Today, we’re going over some simple budgeting tips to get you back on the right track when it comes to saving money.

Target Debts

Letting debts linger over time will seriously impact your overall financial stability. If you’re constantly in the hole on credit cards, personal loans, and car payments, you’re never going to have any financial freedom. This is where targeting debts becomes important.

Figure out which of your debts has the highest interest rate, and focus what income you can on that debt. Once you’ve paid for your bills and set aside the money for food and gas, look at what you can do with the remainder.

If you had planned to save that money, consider funneling it, instead, into your highest-interest debt. Shooting that debt to zero as quickly and efficiently as you can is a critical aspect of getting yourself on top of your finances.
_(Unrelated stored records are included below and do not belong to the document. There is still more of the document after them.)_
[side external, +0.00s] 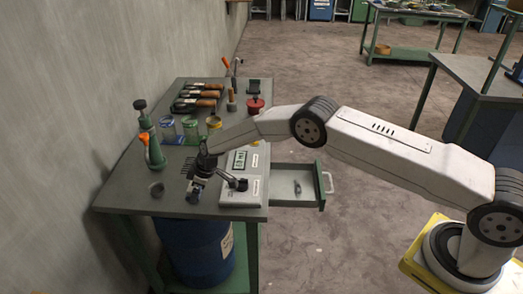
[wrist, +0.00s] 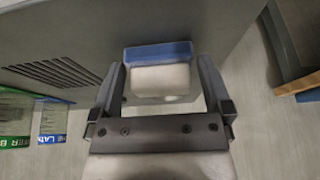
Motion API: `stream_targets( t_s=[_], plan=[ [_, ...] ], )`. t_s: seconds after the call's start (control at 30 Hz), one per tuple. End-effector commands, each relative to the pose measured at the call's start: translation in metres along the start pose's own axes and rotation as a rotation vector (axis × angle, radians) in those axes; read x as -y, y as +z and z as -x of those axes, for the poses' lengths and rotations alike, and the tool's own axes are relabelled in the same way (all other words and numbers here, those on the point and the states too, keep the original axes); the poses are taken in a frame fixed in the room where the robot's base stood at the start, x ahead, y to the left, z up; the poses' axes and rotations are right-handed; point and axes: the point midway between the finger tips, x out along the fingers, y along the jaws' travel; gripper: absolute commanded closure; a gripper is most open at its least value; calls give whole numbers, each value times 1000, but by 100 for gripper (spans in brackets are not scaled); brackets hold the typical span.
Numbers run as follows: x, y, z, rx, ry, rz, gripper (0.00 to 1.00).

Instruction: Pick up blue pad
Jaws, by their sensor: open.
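The blue pad (wrist: 158,53) shows in the wrist view as a blue strip along the far side of a white block (wrist: 160,80). It lies between and slightly ahead of my fingers, near the edge of the grey tabletop. My gripper (wrist: 161,72) is open, with one finger on each side of the white block and a visible gap at each side. In the side external view my gripper (side external: 197,190) points down at the front part of the workbench. I cannot make out the pad in that view.
The grey workbench (side external: 125,197) holds a light grey device (side external: 240,190) right of my gripper. Blue (side external: 168,131) and green (side external: 190,129) labelled containers, a green bottle (side external: 154,150) and several tools stand farther back. An open drawer (side external: 295,186) juts out right.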

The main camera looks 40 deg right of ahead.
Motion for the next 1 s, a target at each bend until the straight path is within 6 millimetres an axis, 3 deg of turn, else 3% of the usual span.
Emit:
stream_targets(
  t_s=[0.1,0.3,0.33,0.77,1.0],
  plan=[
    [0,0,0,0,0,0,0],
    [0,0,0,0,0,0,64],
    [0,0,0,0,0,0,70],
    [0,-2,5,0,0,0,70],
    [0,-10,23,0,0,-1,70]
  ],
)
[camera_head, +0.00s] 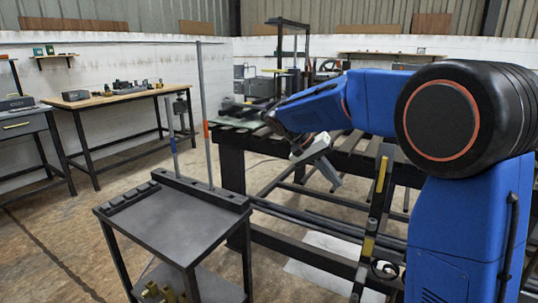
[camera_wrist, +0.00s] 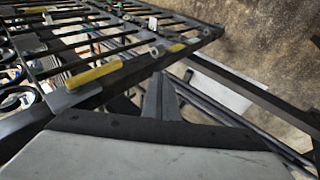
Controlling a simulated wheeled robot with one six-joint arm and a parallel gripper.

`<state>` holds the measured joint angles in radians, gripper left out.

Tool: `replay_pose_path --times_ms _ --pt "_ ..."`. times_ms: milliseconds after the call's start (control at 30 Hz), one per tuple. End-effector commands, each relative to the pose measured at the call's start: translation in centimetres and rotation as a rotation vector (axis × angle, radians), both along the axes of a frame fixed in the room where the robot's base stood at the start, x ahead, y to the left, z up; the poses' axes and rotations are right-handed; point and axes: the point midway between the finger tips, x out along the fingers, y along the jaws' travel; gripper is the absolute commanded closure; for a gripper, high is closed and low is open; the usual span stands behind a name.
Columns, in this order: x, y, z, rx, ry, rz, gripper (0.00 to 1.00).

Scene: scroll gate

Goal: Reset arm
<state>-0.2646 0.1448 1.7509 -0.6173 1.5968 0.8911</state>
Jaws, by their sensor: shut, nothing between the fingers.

Once you’ve done that, repeat this process with your next-highest debt, and so on. You’ll be seeing more money from your paycheck and faster debt payoff than you’d expect without this strategy.

Budget to Zero

This isn’t as grim as it sounds. Budgeting to zero means you give each and every dollar of your income a job before you even get it. Some of those dollars are going to be paying for your bills, others are going towards groceries and gas. Some can be given the job of “spending money,” but don’t overdo it with this one.

The rest can be given the job of being saved or invested. If you’re looking to grow your savings, an investment account can be a wise move, putting the money into a reliable, slow-growing stock portfolio that can see some consistent returns.

Smart Choices

Just because you can buy something doesn’t mean you should. That shiny new car might say it only needs low monthly payments, but that’s debt you’ll be putting yourself into for years. When making purchases, consider your entire income, not just what you can spare. Remember: the sooner you get to saving, the more money you’ll have in the long run.

So, instead of getting that new car, why not put that money back into a safe investment, like your retirement account? Your future self will thank you for such savvy moves.